Should you refinance?
Even if you can't qualify for the lowest mortgage rates, it may still be worthwhile to refinance if you're currently paying an unusually high rate. The general rule of thumb is you want to be able to reduce your rate by a full percentage point to make refinancing worthwhile, though a smaller reduction can work if you plan to be in the home a long time.
It also makes sense to refinance if you have an ARM that's about to reset to a higher rate or require a balloon payment.. Because interest rates are currently low, it isn't likely that a regular ARM will reset to a significantly higher rate right now. But if you have an interest-only or option-ARM, you could end up with dramatically higher payments if you don't refinance.
Get rates from multiple lenders
The key to refinancing with bad credit - or any time you're looking for a mortgage, in fact - is to shop around. Different lenders and brokers cater to different parts of the market, and some of them specialize in loans to people with weak credit. And it doesn't cost anything to shop around.
Obtain your credit score (more on that below) and contact 6-10 lenders and see what sort of terms they offer. Include several mortgage brokers in your list - brokers don't actually make loans themselves, but work with a variety of lenders to find the best rate and mortgage terms for you. It may take some digging to find them, because their web sites and advertising can be very similar to those of actual lenders.
Brokers are useful because they know which lenders are willing to work with bad credit borrowers. It's true that they get paid a small slice of every mortgage they help originate, but because lenders offer them discounted terms, it usually evens out in the end for the borrower.
It won't hurt your credit score to shop around with a bunch of different lenders. Credit reporting agencies recognize that people may inquire at multiple lenders when shopping for a loan and don't mark down scores for multiple credit inquiries if they occur in a short period of time, say a month or two.
Fixing your credit score
- If you've got bad credit, the best way to qualify for a mortgage is to try to improve it. There are two ways to do that: by improving your credit record and correcting any errors there may be in your credit reports.
- The quickest way is to correct any errors in your credit reports. By law, you're entitled to a free copy of your credit report each year from each of the three major credit reporting agencies - Experian, Equifax and Transunion. You can order them through the official web site, http://www.myfico.com.
- Once you have your credit reports, check them for any errors regarding your payment history on the credit accounts listed. If you find one, contact the credit agency that produced the report to inform them of the error. Be prepared to show the report is in error by submitting copies of your own payment records.

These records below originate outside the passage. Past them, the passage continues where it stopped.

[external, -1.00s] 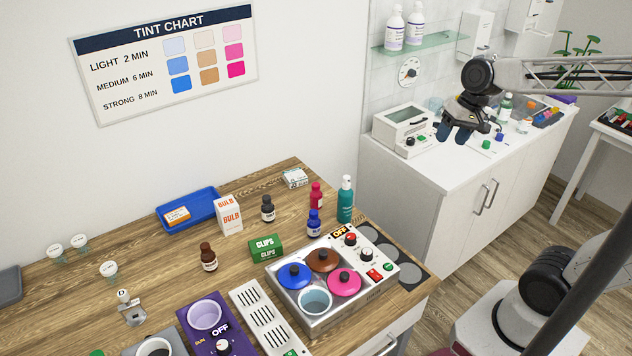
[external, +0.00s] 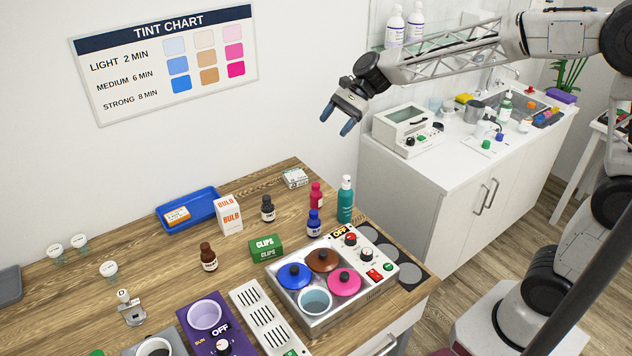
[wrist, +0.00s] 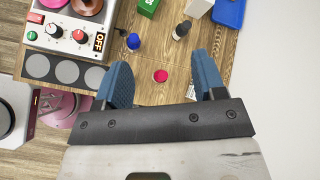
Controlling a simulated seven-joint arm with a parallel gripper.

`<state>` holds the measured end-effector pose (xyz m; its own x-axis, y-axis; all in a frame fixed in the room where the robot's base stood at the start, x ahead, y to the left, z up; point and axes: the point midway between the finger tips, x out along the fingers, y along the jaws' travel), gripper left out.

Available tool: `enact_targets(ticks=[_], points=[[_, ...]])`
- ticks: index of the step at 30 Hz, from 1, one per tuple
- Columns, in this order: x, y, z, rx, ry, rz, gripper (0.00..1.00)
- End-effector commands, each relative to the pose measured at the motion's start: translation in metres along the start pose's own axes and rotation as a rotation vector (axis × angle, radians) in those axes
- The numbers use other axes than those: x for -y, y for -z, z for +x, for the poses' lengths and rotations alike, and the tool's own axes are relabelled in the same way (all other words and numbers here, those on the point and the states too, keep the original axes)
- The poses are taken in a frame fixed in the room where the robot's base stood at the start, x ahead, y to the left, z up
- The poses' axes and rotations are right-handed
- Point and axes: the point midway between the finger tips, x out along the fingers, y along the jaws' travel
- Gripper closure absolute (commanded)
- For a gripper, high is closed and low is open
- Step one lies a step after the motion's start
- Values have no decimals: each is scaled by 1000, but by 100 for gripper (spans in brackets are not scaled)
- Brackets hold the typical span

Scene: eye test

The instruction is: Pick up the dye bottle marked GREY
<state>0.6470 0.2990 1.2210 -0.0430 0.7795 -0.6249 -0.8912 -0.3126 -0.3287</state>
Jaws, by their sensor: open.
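A dark grey bottle (external: 267,213) with a black cap and a pale label stands upright on the wooden table, right of a white box; its label is too small to read. It also shows in the wrist view as a dark top (wrist: 181,31) beyond the fingers. Other small bottles are red-pink (external: 316,197), blue (external: 314,226) and brown (external: 208,261). My gripper (external: 337,120) is open and empty, high above the table's back right. In the wrist view the red-pink cap (wrist: 160,76) lies between the fingers, well below them.
A teal pump bottle (external: 345,205) stands right of the red-pink bottle. A green clips box (external: 266,248), a white bulb box (external: 229,216) and a blue tray (external: 203,208) are near the dark bottle. A pot warmer (external: 337,318) with lidded pots stands in front. The wall is behind.

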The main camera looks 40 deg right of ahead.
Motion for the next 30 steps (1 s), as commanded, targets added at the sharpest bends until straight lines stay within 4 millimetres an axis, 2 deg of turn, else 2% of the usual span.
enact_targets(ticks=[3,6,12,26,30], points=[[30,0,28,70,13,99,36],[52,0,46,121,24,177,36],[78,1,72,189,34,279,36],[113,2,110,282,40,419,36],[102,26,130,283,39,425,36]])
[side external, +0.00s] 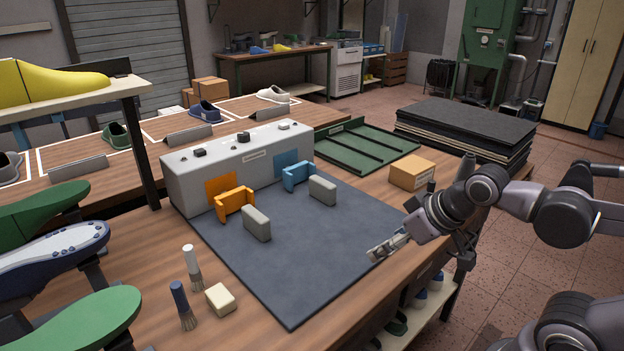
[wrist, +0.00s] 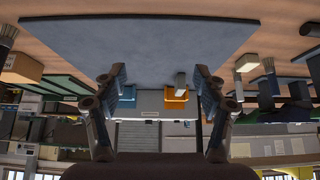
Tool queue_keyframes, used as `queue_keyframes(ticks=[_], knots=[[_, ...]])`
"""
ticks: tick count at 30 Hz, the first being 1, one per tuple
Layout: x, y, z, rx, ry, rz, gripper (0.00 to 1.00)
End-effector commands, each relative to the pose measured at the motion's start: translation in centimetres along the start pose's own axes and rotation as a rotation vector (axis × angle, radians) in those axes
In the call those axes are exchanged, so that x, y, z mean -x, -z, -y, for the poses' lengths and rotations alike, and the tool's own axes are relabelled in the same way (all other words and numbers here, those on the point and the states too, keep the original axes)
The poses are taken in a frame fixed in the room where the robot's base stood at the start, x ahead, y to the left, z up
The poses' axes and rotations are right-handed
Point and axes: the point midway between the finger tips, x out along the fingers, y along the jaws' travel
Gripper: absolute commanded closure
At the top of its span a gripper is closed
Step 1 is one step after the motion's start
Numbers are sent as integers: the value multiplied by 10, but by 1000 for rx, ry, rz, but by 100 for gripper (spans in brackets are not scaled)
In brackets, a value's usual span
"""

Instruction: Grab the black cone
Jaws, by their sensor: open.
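I cannot make out a black cone in either view. Small dark knobs (side external: 243,137) sit on top of the long grey box, too small to tell their shape. My gripper (side external: 385,248) is over the right part of the dark mat (side external: 290,290), apart from everything on it. In the wrist view, which appears upside down, my gripper (wrist: 161,82) has its two fingers spread wide with nothing between them. Beyond the fingers, an orange holder (wrist: 176,94) and a blue holder (wrist: 127,95) stand before the grey box.
On the mat stand an orange holder (side external: 234,202), a blue holder (side external: 298,175) and two grey blocks (side external: 256,224) (side external: 322,189). Two brushes (side external: 182,305) and a cream block (side external: 220,299) are at the front left. A cardboard box (side external: 411,172) is behind my gripper. The mat's front is clear.

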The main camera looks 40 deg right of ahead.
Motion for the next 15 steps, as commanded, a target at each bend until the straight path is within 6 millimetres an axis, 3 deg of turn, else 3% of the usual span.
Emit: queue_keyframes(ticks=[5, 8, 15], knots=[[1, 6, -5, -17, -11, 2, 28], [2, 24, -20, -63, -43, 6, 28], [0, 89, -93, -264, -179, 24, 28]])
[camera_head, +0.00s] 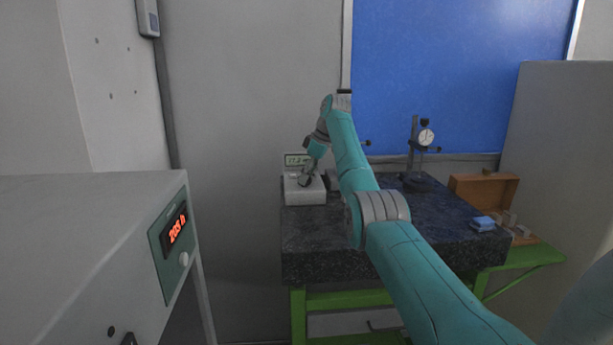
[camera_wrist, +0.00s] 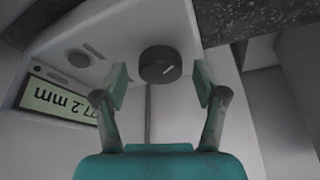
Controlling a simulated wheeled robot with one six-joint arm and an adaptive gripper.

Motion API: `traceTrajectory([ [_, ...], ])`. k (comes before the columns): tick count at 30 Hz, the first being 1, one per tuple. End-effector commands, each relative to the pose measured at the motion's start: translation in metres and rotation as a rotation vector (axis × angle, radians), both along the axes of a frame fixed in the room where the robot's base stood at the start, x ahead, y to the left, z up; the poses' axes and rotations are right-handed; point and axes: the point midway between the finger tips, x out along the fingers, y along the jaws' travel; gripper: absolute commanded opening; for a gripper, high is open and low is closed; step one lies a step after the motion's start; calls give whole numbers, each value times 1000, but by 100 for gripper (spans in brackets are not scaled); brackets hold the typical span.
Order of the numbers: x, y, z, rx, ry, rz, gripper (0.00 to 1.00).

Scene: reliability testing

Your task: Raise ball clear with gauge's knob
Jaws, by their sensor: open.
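The gauge is a pale box (camera_head: 303,195) on the left end of the dark stone table, with a lit green display (camera_head: 297,159). In the wrist view its display (camera_wrist: 60,101) is upside down and reads in mm, ending in 7.2. The gauge's knob (camera_wrist: 160,65) is a round black dial with a white mark line. My gripper (camera_wrist: 160,84) is open, with one finger on each side of the knob and a visible gap at both sides. My gripper (camera_head: 307,178) hangs over the gauge in the head view. I cannot make out a ball in either view.
A dial indicator on a stand (camera_head: 425,137) stands at the table's back right. A grey cabinet (camera_head: 90,240) with a red display fills the left. The table's front (camera_head: 322,240) is clear.

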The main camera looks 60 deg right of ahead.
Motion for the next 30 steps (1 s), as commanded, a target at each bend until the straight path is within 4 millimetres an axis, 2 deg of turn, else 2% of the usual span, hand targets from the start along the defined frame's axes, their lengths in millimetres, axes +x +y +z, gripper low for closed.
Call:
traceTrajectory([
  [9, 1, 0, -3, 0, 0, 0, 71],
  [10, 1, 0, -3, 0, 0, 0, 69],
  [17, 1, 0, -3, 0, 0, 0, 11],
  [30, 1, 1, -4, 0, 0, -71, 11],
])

- To improve your credit history, the main thing is to make a habit of paying your bills on time. However, many people are surprised to learn that they can improve their score dramatically within 30 days simply by paying off high-balance credit cards.
- If your balance exceeds 25 percent of your credit limit on any card, it's going to hurt your credit score. If you have savings or other resources you can draw on to pay down revolving debts, it might make sense to do so if refinancing would provide a significant economic benefit for you.
About your FICO score
While you're checking your credit reports, you might want to go ahead and obtain your FICO credit score from at least one credit reporting agency. . Note that while you're entitled to obtain a free copy of your credit report every year, you normally have to pay to obtain your actual FICO credit score. You can get your Transunion or Equifax score for $20; Experian does not provide FICO scores directly.
You can sometimes get a "free" FICO score by subscribing to a credit reporting service, but since you're paying for that, it isn't really free. The credit reporting agencies will often include a credit score with your free credit report, but be aware that won't be a FICO score, which is the one mortgage lenders typically use.
The nice thing about having your actual FICO credit score (though it may vary somewhat among the three agencies) is that it lets you know just where you stand in terms of credit. That way, you have a better idea of what your chances are of refinancing, what sort of rate you may have to pay, or how much you need to improve your score to get a better rate.